Nach Kriegsende wurden zunächst mehrere Ansätze synchron verfolgt, um die gewaltigen Trümmerberge abzutragen. Der Gedanke der Trümmerräumung als Strafarbeit lebte fort, allerdings insofern unter umgekehrten Vorzeichen, als jetzt ehemalige Angehörige der NSDAP zwangsverpflichtet wurden. Daneben aber bemühten sich die Kommunen schon bald darum, die Trümmerräumung in die professionellen Hände des Bauhandwerks zu legen. Schließlich wurden auch ganz gewöhnliche Einwohner als Hilfsarbeiter eingesetzt. Bei aller Eigenlogik der in den einzelnen Städten verfolgten Maßnahmen bildeten sich schon bald zwei unterschiedliche Strategien heraus, die grob den Linien des Ost-West Konflikts folgten.

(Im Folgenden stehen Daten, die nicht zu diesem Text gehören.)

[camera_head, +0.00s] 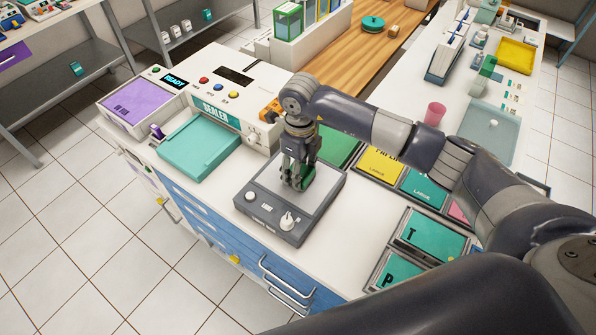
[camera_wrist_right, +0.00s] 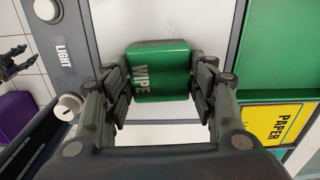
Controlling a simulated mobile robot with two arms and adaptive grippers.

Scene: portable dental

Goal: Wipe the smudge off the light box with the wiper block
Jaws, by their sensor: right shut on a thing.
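The light box (camera_head: 265,213) is a dark grey unit with a pale panel and knobs on the counter, and its LIGHT label side also shows in the wrist view (camera_wrist_right: 62,30). My right gripper (camera_head: 299,178) is over the panel, shut on the green wiper block (camera_wrist_right: 160,72), marked WIPE. The block is at or just above the panel; I cannot tell if it touches. I make out no smudge on the visible panel; part is hidden by the gripper and block. A dark jointed gripper, apparently my left (camera_wrist_right: 14,64), shows at the wrist view's left edge, its jaws unclear.
A teal tray (camera_head: 198,148) and the sealer (camera_head: 235,90) stand left and behind the light box. A yellow PAPER bin (camera_head: 379,165) and teal bins (camera_head: 424,188) lie to the right. A pink cup (camera_head: 435,113) stands farther back.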

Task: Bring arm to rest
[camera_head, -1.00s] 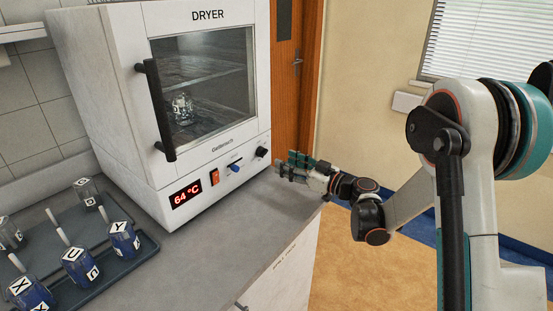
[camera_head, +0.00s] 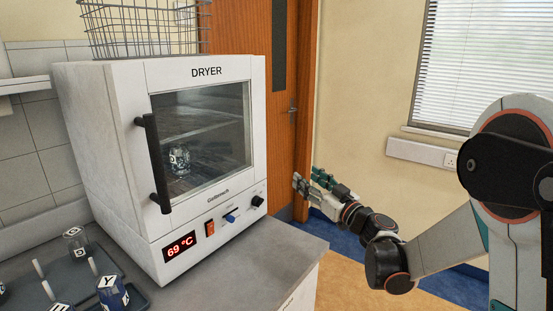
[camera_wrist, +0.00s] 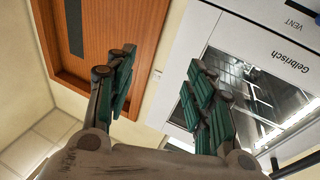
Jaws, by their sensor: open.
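My gripper (camera_head: 316,184) is open and empty in the head view. It is in the air to the right of the dryer, past the counter's right end, in front of the wooden door. In the wrist view my gripper (camera_wrist: 158,85) shows two green-padded fingers spread apart with nothing between them. The white dryer (camera_head: 115,160) stands on the counter with its door shut. Its red display reads 69 °C. A glass jar (camera_head: 179,160) is inside behind the window. The dryer (camera_wrist: 215,35) also shows at the right of the wrist view.
The grey counter (camera_head: 250,268) ends just left of my arm. Labelled bottles, such as one marked Y (camera_head: 113,292), stand at lower left. A wire basket (camera_head: 140,28) sits on the dryer. The wooden door (camera_head: 302,80) and window blind (camera_head: 485,65) are behind. Floor on the right is free.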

Während die Kommunen in den westlichen Besatzungszonen den Einsatz von Maschinen bevorzugten, wurde in den Städten der sowjetischen Besatzungszone und in der Vier-Sektoren-Stadt Berlin statt auf schweres Gerät stärker auf Handarbeit zurückgegriffen. Neben männlichen Arbeitskräften setzte man dabei auch auf Frauen als ungelernte Hilfsarbeiter. Insgesamt, das macht der erste Teil deutlich, spielten Frauen lediglich eine nachrangige Rolle bei der Enttrümmerung der deutschen Städte, wenn auch vor allem auf dem Gebiet der späteren DDR und in Berlin verstärkt weibliche Arbeitskräfte zum Einsatz kamen.

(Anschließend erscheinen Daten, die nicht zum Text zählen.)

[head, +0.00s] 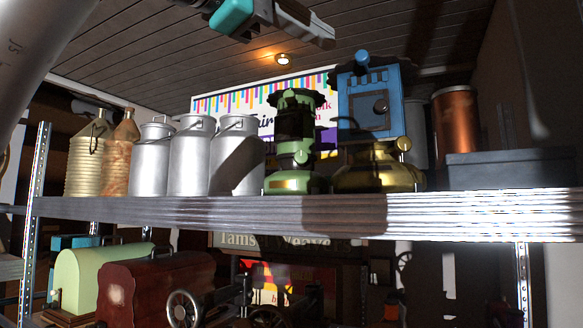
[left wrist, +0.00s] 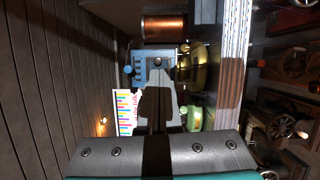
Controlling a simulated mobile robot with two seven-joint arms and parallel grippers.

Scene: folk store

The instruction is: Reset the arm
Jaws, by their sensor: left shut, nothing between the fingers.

Wie Teil zwei zeigt, war die "Trümmerfrau" eine Erfindung der (ost-)deutschen Nachkriegspresse. Tageszeitungen und Frauenzeitschriften wie "Die Frau von heute" und "Für Dich" definierten die negativ konnotierte Arbeit des Schutträumens als "Strafarbeit" positiv um in eine doppelte Pionierleistung für die Emanzipation der Frau und den Aufbau des Sozialismus. Im Westen hingegen blieb das Motiv der Trümmerfrau negativ konnotiert als Beispiel für die Ausbeutung im Sozialismus und Degradierung der Frau zum "Mannweib". Wie schließlich der dritte Teil deutlich macht, wurde "die Trümmerfrau" in der Bundesrepublik erst in den 1970er und 1980er Jahren zu einem positiv besetzten Gedächtnisort. Dies war eine Folge zweier unabhängiger, aber einander verstärkender Prozesse, die zum einen mit der aktivistischen Geschichtsschreibung der Neuen Frauenbewegung und zum anderen mit der Sozial- und Rentengesetzgebung verknüpft waren.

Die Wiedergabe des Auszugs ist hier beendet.